The San Deigo-based Autodesk is especially useful in providing a litmus test of valuations because it is an expert at mergers and acquisitions, having bought about 150 companies over the past decade.
It is paying 19 times Altium’s revenue for next year and 50 times next year’s earnings before interest, tax, depreciation and amortisation, according to S&P Global Market Intelligence.
The revenue multiple is high relative to about 20 other similar software company takeover transactions over the past four years.
The proposed offer of $38.50 a share was a 42 per cent premium to Friday’s close and a 47 per cent premium to the one-month volume-weighted average price.
Altium chairman Sam Weiss put his name on the company’s response to the Autodesk proposal, but had no time to talk.
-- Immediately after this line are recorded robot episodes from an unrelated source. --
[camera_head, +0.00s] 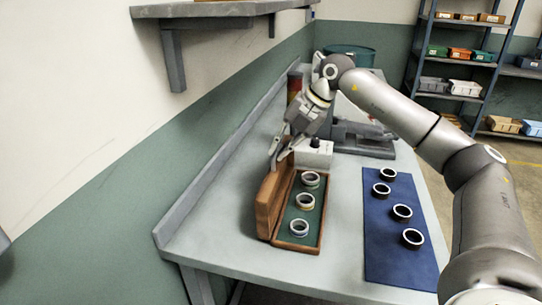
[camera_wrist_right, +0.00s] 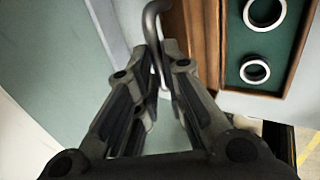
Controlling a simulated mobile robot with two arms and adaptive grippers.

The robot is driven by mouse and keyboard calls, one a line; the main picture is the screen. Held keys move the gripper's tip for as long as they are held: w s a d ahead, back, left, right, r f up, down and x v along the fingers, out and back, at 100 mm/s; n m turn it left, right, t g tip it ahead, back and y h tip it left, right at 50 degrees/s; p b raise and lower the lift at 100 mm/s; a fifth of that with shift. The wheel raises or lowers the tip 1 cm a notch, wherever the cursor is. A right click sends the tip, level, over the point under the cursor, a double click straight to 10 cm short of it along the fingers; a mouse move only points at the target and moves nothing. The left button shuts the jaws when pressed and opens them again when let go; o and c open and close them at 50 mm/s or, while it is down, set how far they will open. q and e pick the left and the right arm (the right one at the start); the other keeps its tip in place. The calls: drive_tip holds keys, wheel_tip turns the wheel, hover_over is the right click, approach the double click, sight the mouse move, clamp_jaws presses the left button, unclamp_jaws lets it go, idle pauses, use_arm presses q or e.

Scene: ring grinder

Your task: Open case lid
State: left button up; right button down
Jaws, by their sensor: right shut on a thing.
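The wooden case (camera_head: 309,246) stands on the bench with a green lining and three pale rings in a row inside. Its brown lid (camera_head: 269,203) stands raised, roughly upright, along the left side. My right gripper (camera_head: 278,150) is at the far end of the lid, above its upper edge. In the right wrist view its fingertips (camera_wrist_right: 160,62) are close together around a grey bent handle (camera_wrist_right: 153,20) beside the lid. The green case interior (camera_wrist_right: 240,78) with two rings shows at the right of that view. My left gripper is not in view.
A blue mat (camera_head: 385,265) with several dark-sided rings lies right of the case. A white box (camera_head: 314,154) and a grey machine (camera_head: 365,143) stand behind it. The bench's raised edge (camera_head: 205,185) and the wall are close on the left.

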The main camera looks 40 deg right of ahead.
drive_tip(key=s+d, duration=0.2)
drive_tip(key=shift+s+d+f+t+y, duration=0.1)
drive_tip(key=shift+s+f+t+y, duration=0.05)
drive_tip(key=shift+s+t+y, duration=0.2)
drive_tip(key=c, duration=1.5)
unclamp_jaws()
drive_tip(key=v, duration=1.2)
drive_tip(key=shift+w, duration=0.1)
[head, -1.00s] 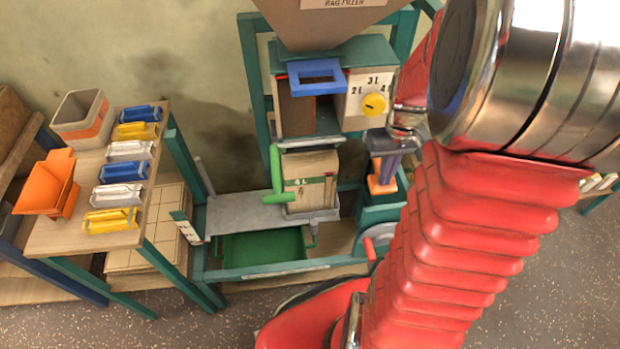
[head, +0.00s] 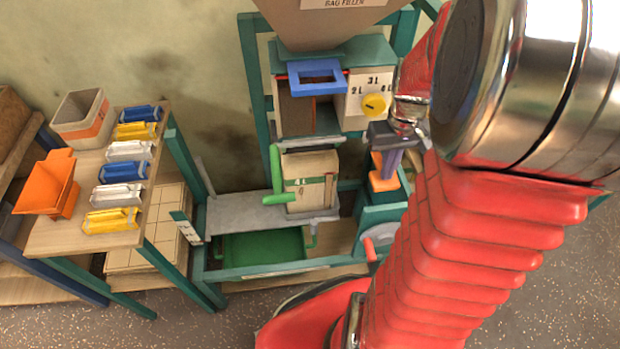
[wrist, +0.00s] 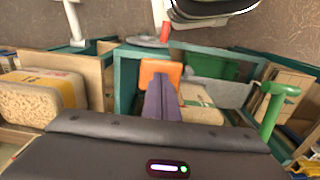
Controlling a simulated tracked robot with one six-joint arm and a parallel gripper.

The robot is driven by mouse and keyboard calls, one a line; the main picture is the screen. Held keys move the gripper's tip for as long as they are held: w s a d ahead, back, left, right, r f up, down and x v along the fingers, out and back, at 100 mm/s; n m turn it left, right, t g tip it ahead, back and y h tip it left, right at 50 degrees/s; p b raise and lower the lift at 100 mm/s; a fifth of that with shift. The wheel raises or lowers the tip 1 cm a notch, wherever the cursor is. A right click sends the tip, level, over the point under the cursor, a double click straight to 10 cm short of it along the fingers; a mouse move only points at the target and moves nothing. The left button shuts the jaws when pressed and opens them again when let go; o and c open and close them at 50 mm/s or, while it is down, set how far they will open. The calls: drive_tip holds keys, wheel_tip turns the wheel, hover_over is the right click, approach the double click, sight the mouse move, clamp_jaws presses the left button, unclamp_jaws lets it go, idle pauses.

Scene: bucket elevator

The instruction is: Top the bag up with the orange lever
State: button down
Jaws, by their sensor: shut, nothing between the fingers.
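The orange lever (head: 383,183) stands on a teal stand right of the bag; it also shows in the wrist view (wrist: 161,72). My gripper (head: 386,172) points down at it with purple fingers shut and empty. In the wrist view the fingertips (wrist: 160,82) overlap the lever's lower part; whether they touch it I cannot tell. The beige bag (head: 310,180) stands upright on the grey shelf under the bag filler (head: 310,20); part of it shows in the wrist view (wrist: 199,101). Its fill level is unclear.
A green lever (head: 276,175) stands just left of the bag. A blue frame handle (head: 318,77) and a yellow dial (head: 373,104) marked in litres are above. A green tray (head: 262,246) lies below. A side table at left holds an orange scoop (head: 48,185) and several coloured packs.

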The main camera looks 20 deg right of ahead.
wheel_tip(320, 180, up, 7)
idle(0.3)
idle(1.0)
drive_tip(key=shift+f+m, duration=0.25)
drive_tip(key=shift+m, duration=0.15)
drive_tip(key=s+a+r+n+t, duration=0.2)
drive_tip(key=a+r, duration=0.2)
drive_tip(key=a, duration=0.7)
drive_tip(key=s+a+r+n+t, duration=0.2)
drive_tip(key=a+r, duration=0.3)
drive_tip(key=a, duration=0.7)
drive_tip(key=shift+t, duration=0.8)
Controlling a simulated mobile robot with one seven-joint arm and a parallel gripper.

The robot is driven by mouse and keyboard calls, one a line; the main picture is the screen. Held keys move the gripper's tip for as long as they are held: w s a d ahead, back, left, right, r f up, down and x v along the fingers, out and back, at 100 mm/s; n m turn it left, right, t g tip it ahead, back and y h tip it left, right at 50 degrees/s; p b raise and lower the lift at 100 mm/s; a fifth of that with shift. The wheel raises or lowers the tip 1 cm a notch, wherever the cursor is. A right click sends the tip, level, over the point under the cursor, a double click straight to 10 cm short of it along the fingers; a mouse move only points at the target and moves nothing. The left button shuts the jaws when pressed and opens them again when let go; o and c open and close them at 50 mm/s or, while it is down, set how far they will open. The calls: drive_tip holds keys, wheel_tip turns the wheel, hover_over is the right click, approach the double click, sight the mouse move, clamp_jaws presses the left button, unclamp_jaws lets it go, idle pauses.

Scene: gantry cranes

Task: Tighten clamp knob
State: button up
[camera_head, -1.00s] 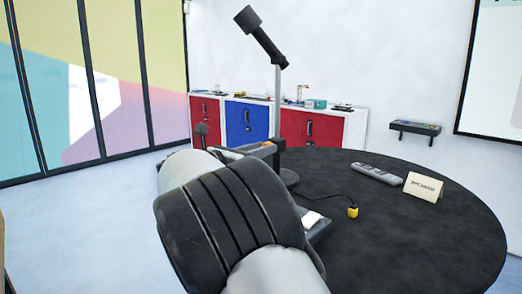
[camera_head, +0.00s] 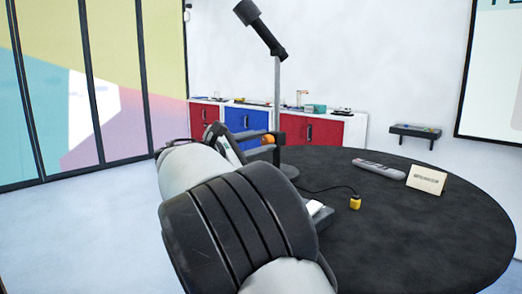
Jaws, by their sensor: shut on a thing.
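A small orange knob (camera_head: 268,139) shows beside the thin upright post (camera_head: 277,95) of a dark-headed stand (camera_head: 262,30) on the round black table. My gripper (camera_head: 262,142) is at the post, with one dark finger above and one below the knob. It is shut on the knob. My own arm fills the lower middle of the view and hides part of the stand's surroundings and the near left of the table. The clamp body itself is too small to make out.
Red and blue cabinets (camera_head: 325,131) stand behind. The floor (camera_head: 70,235) at left is clear.

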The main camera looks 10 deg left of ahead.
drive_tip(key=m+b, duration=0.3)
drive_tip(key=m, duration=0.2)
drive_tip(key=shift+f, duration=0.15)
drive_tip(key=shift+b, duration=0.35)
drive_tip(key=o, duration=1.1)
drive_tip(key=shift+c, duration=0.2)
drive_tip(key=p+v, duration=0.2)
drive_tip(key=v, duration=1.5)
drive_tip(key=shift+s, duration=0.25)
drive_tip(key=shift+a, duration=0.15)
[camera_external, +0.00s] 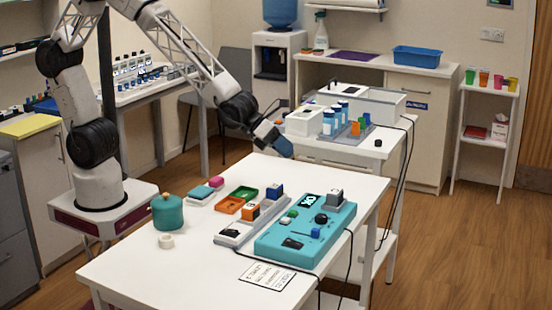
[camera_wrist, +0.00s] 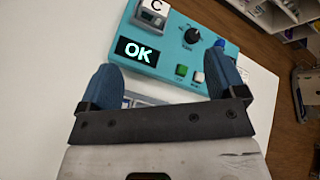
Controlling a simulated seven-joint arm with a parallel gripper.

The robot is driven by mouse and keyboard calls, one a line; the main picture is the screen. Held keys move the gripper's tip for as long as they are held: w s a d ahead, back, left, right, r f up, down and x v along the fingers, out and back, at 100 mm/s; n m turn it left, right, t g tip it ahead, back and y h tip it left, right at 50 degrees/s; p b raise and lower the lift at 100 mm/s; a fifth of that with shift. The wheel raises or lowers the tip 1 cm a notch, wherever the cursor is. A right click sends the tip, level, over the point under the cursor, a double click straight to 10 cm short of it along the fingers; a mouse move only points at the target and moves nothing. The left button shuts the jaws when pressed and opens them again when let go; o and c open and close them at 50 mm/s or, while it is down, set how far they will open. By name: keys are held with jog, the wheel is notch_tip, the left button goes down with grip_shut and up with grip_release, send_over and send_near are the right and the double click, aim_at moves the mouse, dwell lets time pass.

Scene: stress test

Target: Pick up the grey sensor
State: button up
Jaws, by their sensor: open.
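A grey block marked C (camera_external: 334,196), the likely grey sensor, sits on the back right corner of the teal console (camera_external: 275,248). In the wrist view, the grey block (camera_wrist: 153,12) is at the top edge, partly cut off, above the console's lit OK display (camera_wrist: 137,51). My gripper (camera_external: 283,147) is above the far edge of the white table, behind and left of the block and apart from it. In the wrist view my gripper (camera_wrist: 167,78) has its two blue fingers spread with nothing held between them.
The console also carries a black knob (camera_wrist: 192,35), a green button (camera_wrist: 181,71) and a blue-handled control. Left of it are a tray of blocks (camera_external: 230,238), orange and green bins (camera_external: 229,205) and a teal pot (camera_external: 167,212). A cable runs off the console's right side.

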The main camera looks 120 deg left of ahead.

He has left open the possibility that the company will be open to a higher offer.
But at this stage, the company is saying the offer “significantly undervalues Altium’s prospects”.
It is hard to understand why a company that has been in talks with a cashed-up suitor for months was not able to at least offer Autodesk due diligence.
The Altium board’s negative response to what looks like a knockout offer is in sharp contrast to the warm reception for the $6.50-a-share takeover proposal for Hansen Technologies from private equity group BGH Capital.
BGH was smart to enlist the support of Hansen’s CEO, Andrew Hansen, who has agreed to work exclusively with it to seek to implement the proposal.